§ Exercise directions:
Reproduce the full listing below unchanged, apart from the pictures.
● ● ● ● ●
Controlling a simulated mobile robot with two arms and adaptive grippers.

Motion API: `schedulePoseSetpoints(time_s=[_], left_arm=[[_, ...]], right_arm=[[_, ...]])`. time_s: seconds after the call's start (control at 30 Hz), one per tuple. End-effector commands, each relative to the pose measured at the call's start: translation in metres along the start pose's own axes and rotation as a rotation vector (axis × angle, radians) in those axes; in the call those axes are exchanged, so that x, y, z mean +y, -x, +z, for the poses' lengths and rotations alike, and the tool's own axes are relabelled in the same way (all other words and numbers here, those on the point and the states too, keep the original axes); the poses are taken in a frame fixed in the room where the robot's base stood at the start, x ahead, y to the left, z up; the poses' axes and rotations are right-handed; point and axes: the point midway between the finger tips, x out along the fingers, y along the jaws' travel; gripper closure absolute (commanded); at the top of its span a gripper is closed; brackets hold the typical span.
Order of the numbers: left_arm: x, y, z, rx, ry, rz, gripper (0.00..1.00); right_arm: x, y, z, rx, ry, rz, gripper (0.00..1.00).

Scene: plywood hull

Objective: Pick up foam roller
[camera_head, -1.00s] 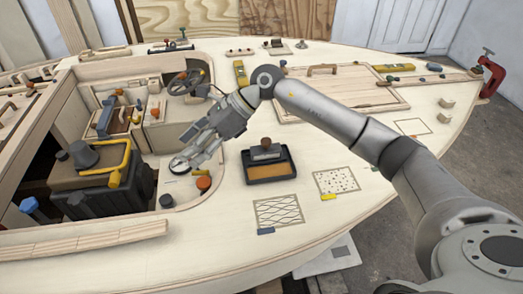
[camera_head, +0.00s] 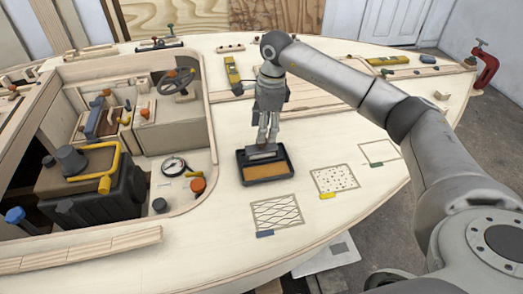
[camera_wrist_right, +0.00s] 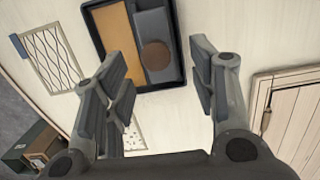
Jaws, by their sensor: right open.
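The foam roller (camera_head: 262,153) is a grey piece with a round brown knob on top. It lies at the far side of a black tray (camera_head: 267,183) that holds orange-tan material. In the right wrist view the roller (camera_wrist_right: 150,22) shows as a dark grey block, its brown knob lying between my fingers in the picture. My right gripper (camera_head: 267,138) points down just above the roller in the head view, hiding its knob there. In the right wrist view the gripper (camera_wrist_right: 156,68) is open, its fingers wide apart and holding nothing. My left gripper is not in view.
A diamond-patterned square (camera_head: 276,213) and a dotted square (camera_head: 335,180) lie in front of and right of the tray on the pale deck. A round gauge (camera_head: 174,165) and an orange knob (camera_head: 198,185) are to the left. A yellow-handled black box (camera_head: 95,195) stands in the cockpit.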

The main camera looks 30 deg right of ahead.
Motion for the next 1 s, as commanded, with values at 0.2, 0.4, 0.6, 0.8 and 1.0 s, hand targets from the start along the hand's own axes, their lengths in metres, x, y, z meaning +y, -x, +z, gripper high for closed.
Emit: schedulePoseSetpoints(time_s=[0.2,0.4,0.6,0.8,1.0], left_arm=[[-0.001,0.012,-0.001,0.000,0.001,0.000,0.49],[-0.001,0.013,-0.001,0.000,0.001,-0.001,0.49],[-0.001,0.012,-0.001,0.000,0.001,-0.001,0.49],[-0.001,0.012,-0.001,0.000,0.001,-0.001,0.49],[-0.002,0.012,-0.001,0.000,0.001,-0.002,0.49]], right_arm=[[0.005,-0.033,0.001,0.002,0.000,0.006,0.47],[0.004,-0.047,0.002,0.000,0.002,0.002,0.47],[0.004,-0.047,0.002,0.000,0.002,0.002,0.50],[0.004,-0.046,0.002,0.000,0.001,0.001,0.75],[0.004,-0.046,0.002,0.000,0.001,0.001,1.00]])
● ● ● ● ●
§ Output of the exercise:
Controlling a simulated mobile robot with two arms and adaptive grippers.

Motion API: `schedulePoseSetpoints(time_s=[_], left_arm=[[_, ...]], right_arm=[[_, ...]])`. time_s: seconds after the call's start (control at 30 Hz), one per tuple. End-effector commands, each relative to the pose measured at the call's start: translation in metres along the start pose's own axes and rotation as a rotation vector (axis × angle, radians) in those axes; in the call those axes are exchanged, so that x, y, z mean +y, -x, +z, for the poses' lengths and rotations alike, and the tool's own axes are relabelled in the same way (all other words and numbers here, those on the point and the states too, keep the original axes); the poses are taken in a frame fixed in the room where the robot's base stood at the start, x ahead, y to the left, z up; the poses' axes and rotations are right-handed; point and axes: the point midway between the finger tips, x out along the fingers, y along the jaws' travel; gripper closure absolute (commanded); at the top of its span a gripper is closed; brackets hold the typical span.
Order of the numbers: left_arm: x, y, z, rx, ry, rz, gripper (0.00..1.00); right_arm: x, y, z, rx, ry, rz, gripper (0.00..1.00).

Scene: plywood hull

Objective: Pick up foam roller
[camera_head, -1.00s] 
[camera_head, +0.00s] 
[camera_wrist_right, +0.00s] 
Jaws, by their sensor: right open.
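The foam roller (camera_head: 262,153) is a grey piece with a round brown knob on top. It lies at the far side of a black tray (camera_head: 267,183) that holds orange-tan material. In the right wrist view the roller (camera_wrist_right: 150,22) shows as a dark grey block, its brown knob lying between my fingers in the picture. My right gripper (camera_head: 267,138) points down just above the roller in the head view, hiding its knob there. In the right wrist view the gripper (camera_wrist_right: 156,68) is open, its fingers wide apart and holding nothing. My left gripper is not in view.
A diamond-patterned square (camera_head: 276,213) and a dotted square (camera_head: 335,180) lie in front of and right of the tray on the pale deck. A round gauge (camera_head: 174,165) and an orange knob (camera_head: 198,185) are to the left. A yellow-handled black box (camera_head: 95,195) stands in the cockpit.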

The main camera looks 30 deg right of ahead.
Motion for the next 1 s, as commanded, with values at 0.2, 0.4, 0.6, 0.8 and 1.0 s, hand targets from the start along the hand's own axes, their lengths in metres, x, y, z meaning +y, -x, +z, gripper high for closed.
Emit: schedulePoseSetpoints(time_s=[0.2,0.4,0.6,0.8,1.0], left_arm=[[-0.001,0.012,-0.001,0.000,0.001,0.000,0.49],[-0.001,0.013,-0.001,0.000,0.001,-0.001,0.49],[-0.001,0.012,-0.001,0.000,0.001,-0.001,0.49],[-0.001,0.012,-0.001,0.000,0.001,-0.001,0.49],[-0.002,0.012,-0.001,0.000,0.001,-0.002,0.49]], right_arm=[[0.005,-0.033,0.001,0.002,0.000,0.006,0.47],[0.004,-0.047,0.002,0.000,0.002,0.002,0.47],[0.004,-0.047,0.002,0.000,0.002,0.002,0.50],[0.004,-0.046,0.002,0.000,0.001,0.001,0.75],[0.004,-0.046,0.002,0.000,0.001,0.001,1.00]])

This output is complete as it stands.